Much like the baseline floater that J.R. Smith nailed to do in the Suns earlier this season, a scorer like Ellis always knows where the rim is, knows how much space he needs and knows the shot clock/game clock situation. Unlike Smith, Ellis wasn’t faced with a designed play for him to get the ball.
In terms of difficulty, it’s hard to find a tougher shot (that the Bucks chose to take) in this situation.
Score tied at 107 with, Bucks have the ball at midcourt. Had Ellis missed, this one is headed to OT and a chance for the Bucks and Rockets — the current No. 8 seeds in their respective conferences — to bolster their playoff bids with a victory.
If we are going by eras in Milwaukee, the Bucks were 26-27 in the first full season of the Jennings-Ellis pairing and were 1-1 in the two games since they acquired J.J. Redick from the Orlando Magic in a trade deadline-day deal. What’s more important than eras in Milwaukee (or Houston, for that matter) is staying in the playoff race. The Bucks have less to worry on that front as the Sixers, Raptors and Pistons have a far-off-at-best shot at the postseason. In the West, the Rockets have a much tougher bid for No. 8 with the disappointing Lakers trying to get back to .500 and climb into Houston’s spot.
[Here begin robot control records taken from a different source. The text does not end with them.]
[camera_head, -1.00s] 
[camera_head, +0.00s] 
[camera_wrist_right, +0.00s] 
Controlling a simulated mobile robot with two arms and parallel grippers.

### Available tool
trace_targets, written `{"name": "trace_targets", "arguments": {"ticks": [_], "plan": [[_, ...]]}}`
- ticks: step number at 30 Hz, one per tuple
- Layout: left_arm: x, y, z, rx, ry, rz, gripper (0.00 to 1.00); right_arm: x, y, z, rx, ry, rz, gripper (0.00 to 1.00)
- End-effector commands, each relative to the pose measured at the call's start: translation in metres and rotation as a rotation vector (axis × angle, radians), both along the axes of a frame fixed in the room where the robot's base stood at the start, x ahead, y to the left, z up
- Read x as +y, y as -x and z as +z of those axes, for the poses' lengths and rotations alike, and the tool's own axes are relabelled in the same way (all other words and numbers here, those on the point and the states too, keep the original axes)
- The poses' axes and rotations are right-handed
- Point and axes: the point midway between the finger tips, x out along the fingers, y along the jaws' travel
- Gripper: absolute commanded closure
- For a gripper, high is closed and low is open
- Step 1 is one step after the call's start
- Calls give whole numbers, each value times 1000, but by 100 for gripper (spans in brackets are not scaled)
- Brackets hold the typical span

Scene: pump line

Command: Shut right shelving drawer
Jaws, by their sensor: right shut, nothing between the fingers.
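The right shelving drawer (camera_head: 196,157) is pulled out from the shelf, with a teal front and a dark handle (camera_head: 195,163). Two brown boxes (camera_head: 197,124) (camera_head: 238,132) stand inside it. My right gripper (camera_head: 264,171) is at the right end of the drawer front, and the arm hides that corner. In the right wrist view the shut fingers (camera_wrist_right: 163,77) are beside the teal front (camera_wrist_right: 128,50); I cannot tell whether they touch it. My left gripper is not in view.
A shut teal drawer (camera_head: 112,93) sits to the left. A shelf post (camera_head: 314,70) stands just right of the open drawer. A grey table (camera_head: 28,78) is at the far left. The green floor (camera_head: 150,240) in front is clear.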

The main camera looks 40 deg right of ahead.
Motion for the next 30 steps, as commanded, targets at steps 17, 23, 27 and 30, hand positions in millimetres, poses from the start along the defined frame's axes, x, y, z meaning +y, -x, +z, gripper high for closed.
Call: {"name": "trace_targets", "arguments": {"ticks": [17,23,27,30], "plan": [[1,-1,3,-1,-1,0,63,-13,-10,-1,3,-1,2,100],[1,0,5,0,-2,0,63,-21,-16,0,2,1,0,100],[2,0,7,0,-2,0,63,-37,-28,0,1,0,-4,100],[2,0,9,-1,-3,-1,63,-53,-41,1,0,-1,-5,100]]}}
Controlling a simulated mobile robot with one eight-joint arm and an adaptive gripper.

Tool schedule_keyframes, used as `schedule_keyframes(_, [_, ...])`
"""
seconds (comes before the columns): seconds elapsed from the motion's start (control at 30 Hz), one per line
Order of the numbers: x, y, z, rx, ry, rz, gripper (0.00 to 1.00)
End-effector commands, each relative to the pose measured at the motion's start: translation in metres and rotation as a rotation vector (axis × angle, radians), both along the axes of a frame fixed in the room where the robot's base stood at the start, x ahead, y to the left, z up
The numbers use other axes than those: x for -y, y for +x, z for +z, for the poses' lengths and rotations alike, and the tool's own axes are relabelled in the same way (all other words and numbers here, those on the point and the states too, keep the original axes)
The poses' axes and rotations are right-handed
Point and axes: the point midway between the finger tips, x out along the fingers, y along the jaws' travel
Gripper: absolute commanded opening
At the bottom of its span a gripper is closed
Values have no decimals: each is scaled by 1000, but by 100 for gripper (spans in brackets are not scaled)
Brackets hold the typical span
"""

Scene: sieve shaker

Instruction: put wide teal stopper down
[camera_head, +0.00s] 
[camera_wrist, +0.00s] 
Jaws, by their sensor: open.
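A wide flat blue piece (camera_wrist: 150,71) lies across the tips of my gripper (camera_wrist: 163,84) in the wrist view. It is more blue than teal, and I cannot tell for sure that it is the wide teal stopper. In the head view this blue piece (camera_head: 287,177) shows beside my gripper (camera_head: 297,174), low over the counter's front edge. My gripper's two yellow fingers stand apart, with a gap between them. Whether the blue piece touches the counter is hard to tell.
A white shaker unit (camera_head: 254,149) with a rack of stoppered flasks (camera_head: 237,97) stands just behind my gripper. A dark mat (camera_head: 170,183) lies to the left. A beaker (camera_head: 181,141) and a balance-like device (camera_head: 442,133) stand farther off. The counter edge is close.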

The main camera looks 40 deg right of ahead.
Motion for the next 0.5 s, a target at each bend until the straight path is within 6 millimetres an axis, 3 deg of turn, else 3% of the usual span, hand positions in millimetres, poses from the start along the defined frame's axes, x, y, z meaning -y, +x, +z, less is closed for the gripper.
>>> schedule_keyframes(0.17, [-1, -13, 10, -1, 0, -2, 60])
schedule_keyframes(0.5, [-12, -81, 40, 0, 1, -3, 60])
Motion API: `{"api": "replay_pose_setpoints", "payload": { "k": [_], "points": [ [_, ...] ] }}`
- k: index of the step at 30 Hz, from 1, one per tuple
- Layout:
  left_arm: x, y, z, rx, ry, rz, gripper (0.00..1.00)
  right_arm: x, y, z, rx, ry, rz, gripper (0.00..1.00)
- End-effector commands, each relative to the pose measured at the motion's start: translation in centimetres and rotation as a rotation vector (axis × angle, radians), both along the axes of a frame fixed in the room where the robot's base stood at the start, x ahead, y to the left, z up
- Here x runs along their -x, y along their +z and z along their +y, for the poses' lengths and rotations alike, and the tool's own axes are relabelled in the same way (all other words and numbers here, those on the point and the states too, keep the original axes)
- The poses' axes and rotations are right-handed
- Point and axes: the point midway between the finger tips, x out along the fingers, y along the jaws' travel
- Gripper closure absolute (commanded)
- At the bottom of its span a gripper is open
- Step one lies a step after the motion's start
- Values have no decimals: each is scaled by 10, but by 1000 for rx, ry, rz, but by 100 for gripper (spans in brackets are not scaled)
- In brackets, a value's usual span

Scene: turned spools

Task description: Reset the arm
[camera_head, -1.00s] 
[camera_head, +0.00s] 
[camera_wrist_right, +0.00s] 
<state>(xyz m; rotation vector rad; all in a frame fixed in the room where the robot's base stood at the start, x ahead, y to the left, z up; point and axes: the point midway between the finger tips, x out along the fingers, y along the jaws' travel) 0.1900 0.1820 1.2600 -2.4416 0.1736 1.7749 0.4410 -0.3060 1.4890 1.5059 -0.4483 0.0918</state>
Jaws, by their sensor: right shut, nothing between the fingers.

Overall, in terms of the playoff chase, this one likely meant more to Houston’s cause than Milwaukee’s (although a first-round date with the Heat isn’t exactly something the Bucks are savoring).
Gotta love the mad dash for the locker room that Ellis makes after his shot. And as a confident-if-streaky shooter, Ellis told The Associated Press what we’d expect to hear from him after sinking that shot: “I just threw it up. The buzzer went off when it was rolling around the rim. Wasn’t any need for me to come back out [to see the review].” Basically, there’s no celebration here for the Bucks because Ellis just wants to get to the Houston airport and back to Milwaukee as soon as possible.
4 1/2 Horrys. Smith’s buzzer-beater against the Suns came off a clearly set play in a different situation. But to us, something about this Ellis shot has a lot in common with Smith’s in Arizona a few months ago. Call Ellis a 3-point chucker if you like (and as his shot charts show, he likes the 3-ball), but also call him Horry-like for coming through with a pretty tough shot.